** Start of SOURCE DATA **

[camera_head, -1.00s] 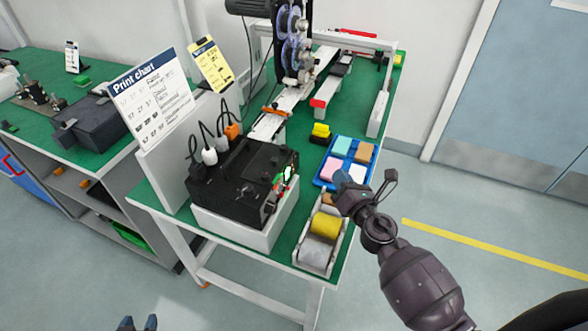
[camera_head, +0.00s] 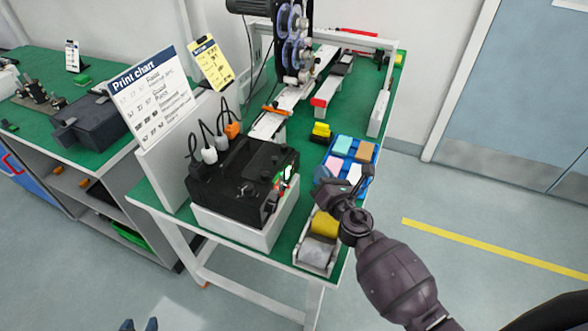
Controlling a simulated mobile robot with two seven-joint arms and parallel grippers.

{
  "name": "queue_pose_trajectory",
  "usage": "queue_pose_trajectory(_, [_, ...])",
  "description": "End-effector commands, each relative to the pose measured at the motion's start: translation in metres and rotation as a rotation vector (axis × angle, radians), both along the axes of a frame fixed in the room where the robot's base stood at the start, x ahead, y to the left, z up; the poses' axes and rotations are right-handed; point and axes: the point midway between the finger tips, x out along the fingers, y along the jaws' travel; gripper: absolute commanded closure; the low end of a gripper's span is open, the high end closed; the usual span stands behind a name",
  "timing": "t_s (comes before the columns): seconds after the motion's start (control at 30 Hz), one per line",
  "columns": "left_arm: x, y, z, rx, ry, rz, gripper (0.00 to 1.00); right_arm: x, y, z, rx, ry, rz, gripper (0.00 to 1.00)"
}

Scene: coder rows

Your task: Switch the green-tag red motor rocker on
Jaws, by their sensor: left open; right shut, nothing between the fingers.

** End of SOURCE DATA **

**EXERCISE**
Output only the lines running from the line with "(comes before the" through the final line of the data, inclusive.

**FULL ANSWER**
  "timing": "t_s (comes before the columns): seconds after the motion's start (control at 30 Hz), one per line",
  "columns": "left_arm: x, y, z, rx, ry, rz, gripper (0.00 to 1.00); right_arm: x, y, z, rx, ry, rz, gripper (0.00 to 1.00)"
}

Scene: coder rows

Your task: Switch the green-tag red motor rocker on
Jaws, by their sensor: left open; right shut, nothing between the fingers.

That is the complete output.